For the past year, Kirk Skaugen the General Manager of Intel’s Datacenter and Connected Systems Group has shown the slide to the left to describe not only the growth of the Server Market but how it is divided into many sub segments. The overriding message is that Intel is going after it all, but the more important point is that the market fragmentation will cause suppliers to customize their processors for the particular markets. The interesting takeaways from the Calxeda (pronounced Cal-Zeda) introduction that can be found here is not the fact that it is reported to be 90% lower power than Intel Xeon’s or said another way 10X the performance at the same power, it is that they are driving a complete new vector which takes into account packing density.

How many complete servers with networking and SATA storage interfaces can you cram into a 1U server (think pizza box size). The Calxeda chip integrates 4 ARM Cores with a DDR3 memory controller, 6 Gigabit Ethernet connections and 4 10G XAUI interfaces, SATA ports to interface up to 5 drives and 4 PCIe2.0 controllers. Think of it as a complete Server on Chip (another use of the acronym SOC). By tuning this chip to under 5 watts it allows dense packing without all the large, spacious cooling solutions, required with Intel Xeons running at up to 110 Watts. So what are the prospects for Calxeda? Although it is only a 32 bit chip, the Calxeda solution, assuming it undercuts an Intel Atom with its I/O chipset could play in the entry level office, small business server market handling rudimentary functions. It will also get a play in the data center dishing out web pages that don’t handle critical transactions. The datacenter companies have two large operating cost items: the power bill and the equipment cost. Google, Facebook, Amazon and the rest of the big server buyers can’t afford not to look at the Calxeda solution and to play around with it. HP recognized this and that is why they are establishing what they call the “HP Discovery Lab” in Houston for customers to test out their applications on the new server built with Calxeda parts. Assume that Google and the rest of teams of engineers tuning their code for ARM.

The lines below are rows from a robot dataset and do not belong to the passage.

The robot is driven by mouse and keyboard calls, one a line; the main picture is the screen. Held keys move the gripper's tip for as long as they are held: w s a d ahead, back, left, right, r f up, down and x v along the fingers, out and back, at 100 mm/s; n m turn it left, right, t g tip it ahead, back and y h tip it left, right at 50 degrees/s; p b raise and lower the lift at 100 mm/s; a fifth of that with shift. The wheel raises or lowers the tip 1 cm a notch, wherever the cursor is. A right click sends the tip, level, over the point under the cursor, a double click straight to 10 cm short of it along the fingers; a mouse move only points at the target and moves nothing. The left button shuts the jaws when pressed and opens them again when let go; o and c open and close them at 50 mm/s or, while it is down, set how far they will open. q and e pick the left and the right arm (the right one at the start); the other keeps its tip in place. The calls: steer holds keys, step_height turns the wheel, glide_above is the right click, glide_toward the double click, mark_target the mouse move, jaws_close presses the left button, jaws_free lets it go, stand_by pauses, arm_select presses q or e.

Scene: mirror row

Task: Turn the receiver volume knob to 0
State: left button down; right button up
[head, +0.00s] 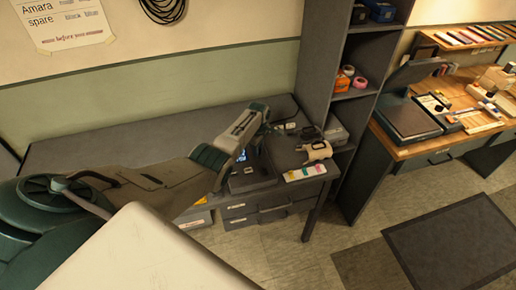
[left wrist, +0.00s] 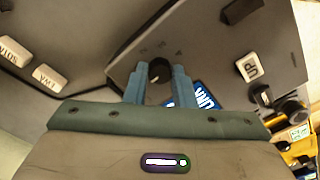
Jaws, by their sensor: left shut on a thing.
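A black round knob (left wrist: 159,69) sits on a dark grey panel (left wrist: 215,65) in the left wrist view, with small faint marks in an arc beyond it. The marks are too small to read, and I cannot tell clearly where the knob points. My left gripper (left wrist: 160,76) is shut on the knob, one teal finger on each side. In the head view the left gripper (head: 246,154) reaches down onto a dark device (head: 252,180) at the right end of the grey desk. The knob is hidden there. A blue display (left wrist: 206,96) is partly covered by the right finger. My right gripper is not in view.
White labelled keys (left wrist: 48,77) lie at left. In the head view, a cream object (head: 318,151) and a card (head: 305,173) lie near the desk's right edge, beside a shelf (head: 340,70).

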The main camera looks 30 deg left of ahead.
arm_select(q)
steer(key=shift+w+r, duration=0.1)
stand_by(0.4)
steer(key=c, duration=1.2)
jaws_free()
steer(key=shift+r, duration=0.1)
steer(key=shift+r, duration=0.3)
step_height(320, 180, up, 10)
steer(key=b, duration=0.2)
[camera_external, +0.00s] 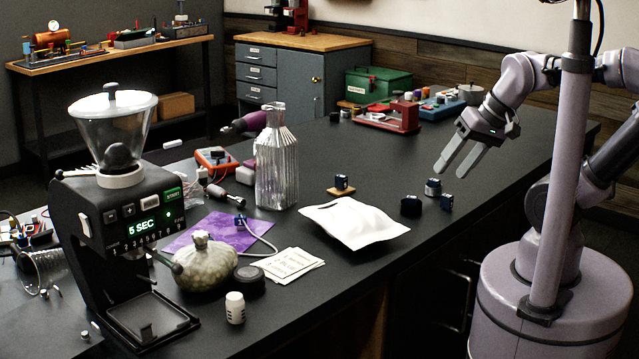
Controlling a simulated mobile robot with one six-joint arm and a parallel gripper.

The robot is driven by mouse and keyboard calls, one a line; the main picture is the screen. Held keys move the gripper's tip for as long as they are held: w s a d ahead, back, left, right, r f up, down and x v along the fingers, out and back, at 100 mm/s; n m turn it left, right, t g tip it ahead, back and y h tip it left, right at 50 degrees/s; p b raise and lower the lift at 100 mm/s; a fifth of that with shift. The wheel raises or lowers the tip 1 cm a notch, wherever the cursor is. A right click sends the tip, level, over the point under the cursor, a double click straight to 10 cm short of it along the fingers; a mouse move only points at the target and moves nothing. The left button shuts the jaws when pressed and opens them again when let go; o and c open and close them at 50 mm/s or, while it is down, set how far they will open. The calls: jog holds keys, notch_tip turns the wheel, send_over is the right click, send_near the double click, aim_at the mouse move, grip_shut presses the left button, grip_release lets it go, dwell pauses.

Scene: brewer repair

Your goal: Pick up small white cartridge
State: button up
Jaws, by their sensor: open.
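The small white cartridge (235,308) is most likely the upright white cylinder with dark slots near its lower side. It stands on the black bench top near the front edge, right of the coffee grinder's (125,220) base tray. My gripper (455,174) is open and empty, with two grey fingers pointing down and left. It hangs above the right part of the bench, far to the right of and beyond the cartridge. Nothing covers the cartridge.
A round dark lid (249,279), a greenish round pot (205,264) and white cards (280,265) lie near the cartridge. A white pouch (355,224), a ribbed glass bottle (276,165) and several small dark blocks (411,206) stand between it and my gripper.

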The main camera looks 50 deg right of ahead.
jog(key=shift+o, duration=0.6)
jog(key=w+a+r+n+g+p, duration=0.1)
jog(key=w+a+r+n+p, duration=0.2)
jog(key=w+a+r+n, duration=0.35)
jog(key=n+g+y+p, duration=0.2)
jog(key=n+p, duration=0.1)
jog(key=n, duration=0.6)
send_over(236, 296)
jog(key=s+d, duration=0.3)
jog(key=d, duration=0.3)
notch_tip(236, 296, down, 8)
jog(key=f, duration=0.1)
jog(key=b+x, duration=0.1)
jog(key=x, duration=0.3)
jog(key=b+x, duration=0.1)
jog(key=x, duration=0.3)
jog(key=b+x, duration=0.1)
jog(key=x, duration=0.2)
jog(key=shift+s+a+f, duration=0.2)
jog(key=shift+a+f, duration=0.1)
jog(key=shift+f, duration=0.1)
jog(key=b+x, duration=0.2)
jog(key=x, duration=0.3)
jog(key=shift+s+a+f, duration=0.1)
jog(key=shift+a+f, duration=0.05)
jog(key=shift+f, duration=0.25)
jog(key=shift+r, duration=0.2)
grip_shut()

One other aspect of the Calxeda business model that is interesting. The tradition with many Xeon based servers is to buy the biggest processor and then load it with VMWare for the purpose of dividing many workloads on one processor since individual workloads rarely utilize even a fraction of a single processor. Calxeda’s model is to say instead that the user should get rid of the VMWare and run a single application per processor core. So now we have two economic models fighting it out. I am sure both are suitable for various market segments. But now VMWare will align closer with Intel. Now that we have seen what Calxeda has developed, what should we expect from nVidia, AMCC, and Intel. AMCC announced they have an ARM v8 running on FPGAs. This is fine, but too early to tell what direction they are headed. It is likely that nVidia has something in the labs that they will announce when they have silicon to sample. nVidia has the advantage of selling into the High Performance Computing (HPC) market today and would like to leverage that further into the datacenter. For Intel, there clearly is a need to rethink their architectures in ways that are dramatically different. For the dense server market they will need to imitate Calxeda in the integration of I/O (SATA and Ethernet).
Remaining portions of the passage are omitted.